36. O arguido quis com o seu comportamento inferiorizar e aterrorizar a ofendida perante ele, causando-lhe um sentimento permanente de temor e ansiedade, garantindo, deste modo, a sua superioridade e domínio sobre ela, sujeitando-a à sua vontade, nomeadamente a nível sexual, mantendo relações sexuais contra a sua vontade, o que conseguiu.
37. Em todos os actos aqui descritos, o arguido agiu livre, voluntaria e conscientemente bem sabendo que as suas condutas eram proibidas e punidas por lei penal.
38. O arguido não tem antecedentes criminais.
39. À data dos factos, o arguido residia com o pai, AA, com ofendida, BB, e a filha de ambos, CC, em apartamento arrendado com boas condições acomodação. Actualmente o arguido mantem residência com o seu pai.
40. Quanto ao percurso de vida, o arguido cresceu num ambiente familiar estruturado, sendo que ao longo do tempo, viria a manter, sempre a coabitação com o seu pai.
41. Em termos laborais, à data dos factos, o arguido encontrava-se a exercer funções de operário fabril, na fábrica ... com contrato de trabalho por tempo indeterminado e com uma remuneração mensal de €870,00 (oitocentos e setenta euros). Ao nível das despesas, o arguido contribuía com €470,00 (quatrocentos e setenta euros) como ajuda para o orçamento familiar, assumindo o pagamento dos consumos da água, eletricidade, gás e telecomunicações e uma parte da alimentação. No presente a situação é idêntica.
42. O arguido concluiu o 4º ano de escolaridade.
لا
B. Factos não provados:
Da audiência de discussão e julgamento, não resultaram provados, com interesse para a decisão da causa, os seguintes factos:
a. Além das expressões mencionadas em 5. dos factos provados, o arguido apelidava a ofendida de “desequilibrada, não sabes fazer nada, és uma oferecida”.

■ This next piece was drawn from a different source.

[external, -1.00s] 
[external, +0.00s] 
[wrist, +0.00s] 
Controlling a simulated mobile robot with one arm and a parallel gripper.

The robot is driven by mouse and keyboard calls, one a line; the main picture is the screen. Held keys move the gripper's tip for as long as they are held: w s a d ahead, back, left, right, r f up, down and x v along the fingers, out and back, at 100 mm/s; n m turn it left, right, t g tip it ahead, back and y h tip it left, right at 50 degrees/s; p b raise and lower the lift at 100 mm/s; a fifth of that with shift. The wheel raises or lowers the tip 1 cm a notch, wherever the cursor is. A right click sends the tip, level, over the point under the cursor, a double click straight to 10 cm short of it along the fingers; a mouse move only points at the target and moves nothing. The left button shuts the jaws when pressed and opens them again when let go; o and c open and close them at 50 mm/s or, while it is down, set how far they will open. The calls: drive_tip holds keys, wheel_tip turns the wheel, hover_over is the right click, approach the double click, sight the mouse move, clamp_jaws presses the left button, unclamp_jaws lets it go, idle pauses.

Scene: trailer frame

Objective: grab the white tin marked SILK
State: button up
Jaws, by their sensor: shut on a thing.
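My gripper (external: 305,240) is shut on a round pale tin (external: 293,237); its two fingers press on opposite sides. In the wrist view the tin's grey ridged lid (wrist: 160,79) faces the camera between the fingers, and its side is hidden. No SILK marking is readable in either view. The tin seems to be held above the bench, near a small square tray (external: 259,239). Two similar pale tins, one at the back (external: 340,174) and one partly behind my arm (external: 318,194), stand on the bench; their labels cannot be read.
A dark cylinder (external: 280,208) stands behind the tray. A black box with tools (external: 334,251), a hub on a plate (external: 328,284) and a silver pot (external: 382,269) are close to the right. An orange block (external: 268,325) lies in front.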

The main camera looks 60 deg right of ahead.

b. Para que a mãe da ofendida pudesse com ela falar, o arguido obrigava-a a mandar uma mensagem prévia para o telemóvel daquele a avisar que queria falar com a sua filha.
c. O arguido exigiu que a ofendida deixasse sempre o seu telemóvel desbloqueado de forma a poder ter sempre acesso ao mesmo, nomeadamente controlando as mensagens e chamadas que aquela realizava ou recebia bem como controlava as redes sociais daquela.
d. O arguido dizia à ofendida de que caso esta fizesse queixa às autoridades, a matava.
e. O arguido dizia à ofendida que lhe ia tirar e que ia desaparecer com a filha menor e, por isso, a ofendida acabava sempre por regressar, por medo que aquele o fizesse.
f. Numa ocasião, após ter conhecimento da denúncia de ........2020, o arguido escondeu a menor da ofendida, a qual se viu obrigada a percorrer o ... à procura da menor.
g. Quando o arguido lha entregou, este proferiu as seguintes expressões “desta vez foi assim, para a próxima é pior.”.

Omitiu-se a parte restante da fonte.